Nina Cruz knows how to write more than what is required by her eighth-grade teachers at East Middle School.

In fact, her recent award-winning composition was not part of her school curriculum at all. And instead of using words, she used musical notes.

“Walking Blues,” an instrumental melody and Cruz’s first composition, won the Grand Junction Symphony Orchestra’s fourth annual Crystal Baton competition. Her melody was chosen by a panel of judges that included the symphony’s music director, local music teachers and musicians.

The contest was open to all elementary and middle school students in Grand Junction. To compete, Nina was required to write an original melody that was 16–64 measures in length and notated on a staff sheet or with a computer program, said Jeremy Herigstad, the symphony’s marketing director.

Her melody currently is being orchestrated and will be performed by the symphony during its American Portrait concert on Tuesday, March 5. During the event, Cruz will receive a handmade crystal baton.

“Walking Blues” is a blues-style melody written to symbolize how Cruz’s 3-year-old dog, Peet, acts while on a walk. The chocolate colored goldendoodle, who resembles a fluffy teddy bear, jumps around one minute and walks slowly the next.

Cruz enjoys walking Peet with her mother, Jane Kuenzel, and father, Joe Cruz, on winding trails near the wildflower capital of Colorado, Crested Butte.

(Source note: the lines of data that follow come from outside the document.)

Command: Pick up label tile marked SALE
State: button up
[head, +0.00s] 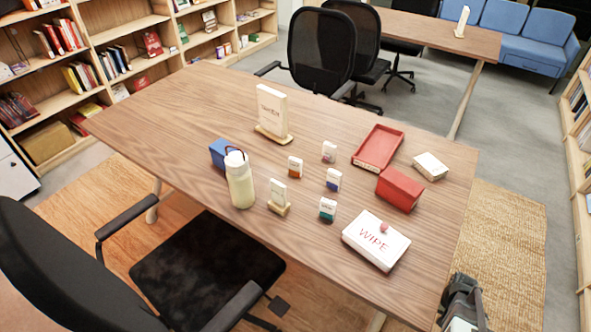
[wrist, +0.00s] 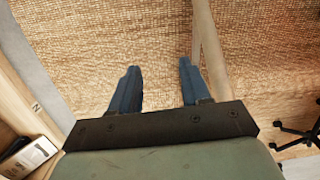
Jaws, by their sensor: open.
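Several small white label tiles with coloured lower parts stand on the wooden table in the head view: an orange one (head: 295,167), a pale pinkish one (head: 329,151), a blue one (head: 334,180) and a teal one (head: 327,209). Their print is too small to read, so I cannot tell which is marked SALE. My gripper (wrist: 158,68) is open and empty in the wrist view, its two blue fingers apart above a woven mat. In the head view part of my arm shows at the lower right, beyond the table's edge and away from the tiles.
On the table (head: 200,100) are a cream bottle (head: 240,182), a blue box (head: 220,152), a small stand (head: 279,195), a larger sign (head: 271,110), a red tray (head: 377,148), a red box (head: 399,189), a white box (head: 430,166) and a WIPE box (head: 375,242). Chairs surround it.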

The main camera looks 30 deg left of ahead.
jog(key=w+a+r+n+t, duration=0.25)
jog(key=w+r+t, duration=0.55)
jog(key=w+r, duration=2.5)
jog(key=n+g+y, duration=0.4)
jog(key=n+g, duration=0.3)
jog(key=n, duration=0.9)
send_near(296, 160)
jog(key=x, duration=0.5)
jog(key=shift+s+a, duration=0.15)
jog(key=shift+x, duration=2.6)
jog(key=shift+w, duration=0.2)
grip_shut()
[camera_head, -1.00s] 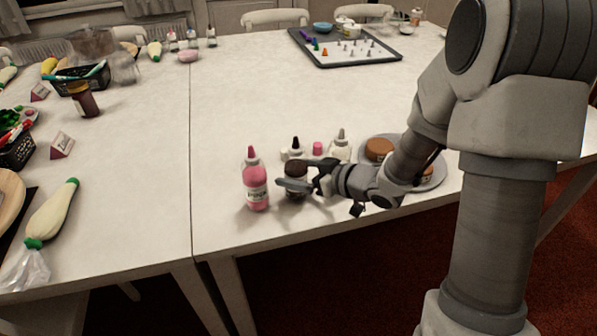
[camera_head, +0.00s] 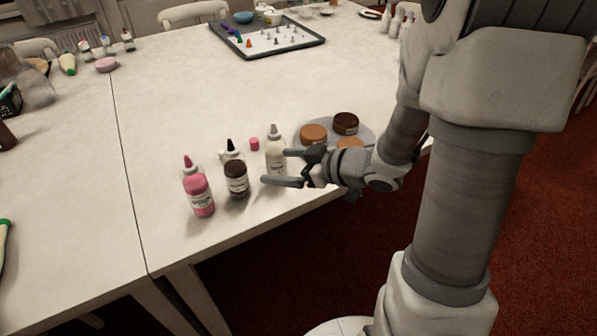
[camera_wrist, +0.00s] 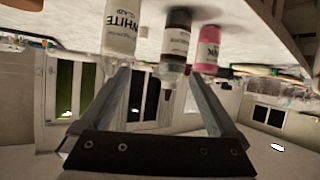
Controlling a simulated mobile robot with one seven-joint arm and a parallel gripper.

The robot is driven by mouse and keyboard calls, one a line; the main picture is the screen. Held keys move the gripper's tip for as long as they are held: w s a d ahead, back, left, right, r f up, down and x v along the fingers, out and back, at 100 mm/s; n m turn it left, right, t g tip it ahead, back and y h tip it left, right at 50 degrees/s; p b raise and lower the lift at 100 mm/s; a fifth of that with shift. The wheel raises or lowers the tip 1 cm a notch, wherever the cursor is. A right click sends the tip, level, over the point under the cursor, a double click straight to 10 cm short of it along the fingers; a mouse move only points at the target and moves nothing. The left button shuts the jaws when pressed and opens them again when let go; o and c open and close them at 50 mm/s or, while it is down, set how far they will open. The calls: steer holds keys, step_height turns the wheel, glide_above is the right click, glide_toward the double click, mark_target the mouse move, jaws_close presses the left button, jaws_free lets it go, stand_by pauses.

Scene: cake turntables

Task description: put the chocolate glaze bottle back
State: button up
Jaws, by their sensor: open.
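The chocolate glaze bottle (camera_head: 236,180), dark brown with a pale label, clear shoulder and black tip, stands upright on the table. The pink bottle (camera_head: 199,194) stands to its left and the white bottle (camera_head: 276,157) to its right. My gripper (camera_head: 290,168) is open and empty, to the right of the chocolate bottle and apart from it, its fingers close to the white bottle. The wrist view is upside down; the chocolate bottle (camera_wrist: 174,45) shows between the white bottle (camera_wrist: 121,32) and the pink bottle (camera_wrist: 208,50), beyond my open fingers (camera_wrist: 160,85).
A grey turntable (camera_head: 366,131) with several small round cakes (camera_head: 313,134) is partly behind my arm. A small pink item (camera_head: 254,144) sits behind the bottles. A tray (camera_head: 318,42) of piping tips lies farther back. The table's middle is clear; its front edge is near the bottles.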

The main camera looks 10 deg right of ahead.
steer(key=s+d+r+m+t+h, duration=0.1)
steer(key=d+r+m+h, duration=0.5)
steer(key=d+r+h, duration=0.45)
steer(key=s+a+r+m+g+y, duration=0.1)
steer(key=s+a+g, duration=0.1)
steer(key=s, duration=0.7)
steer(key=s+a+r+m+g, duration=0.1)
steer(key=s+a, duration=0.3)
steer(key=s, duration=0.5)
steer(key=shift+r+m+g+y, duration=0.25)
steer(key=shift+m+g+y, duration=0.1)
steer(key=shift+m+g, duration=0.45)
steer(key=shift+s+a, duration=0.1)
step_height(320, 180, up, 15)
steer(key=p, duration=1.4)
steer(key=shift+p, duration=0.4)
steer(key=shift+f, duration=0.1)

Cruz said her melody came to her effortlessly. She fiddled around on her piano one day and composed most of it on the spot. She wasn’t planning on submitting her composition until her mom suggested it.

“I didn’t really think I was going to win,” Cruz said.

Since entering middle school, Cruz has taken weekly private piano lessons with Misty Sothers, who Cruz credits with helping her learn how to write music.

Cruz is part of her middle school’s choir and her district’s honor choir.

Cruz also has a musical family. Her mother has been the symphony’s principal flute player for eight years. Kuenzel’s orchestral involvement began at Cincinnati Symphony Orchestra when she was just a teenager.

Cruz’s 15-year-old sister Rachel has played the cello for four years and, before that, the piano.

“I haven’t really taught (Nina) music, but I think I have helped both my kids understand the importance of practice and perseverance and that there is not an easy way to do something well without work,” Kuenzel said.

While Cruz likes music, her true love is competitive gymnastics, which she has been involved in for about six years. She competes in all of the gymnastic events, but prefers the floor routine.

And when she grows up, Cruz said she would like to work with animals because she has always loved them and thinks they’re “just so sweet.”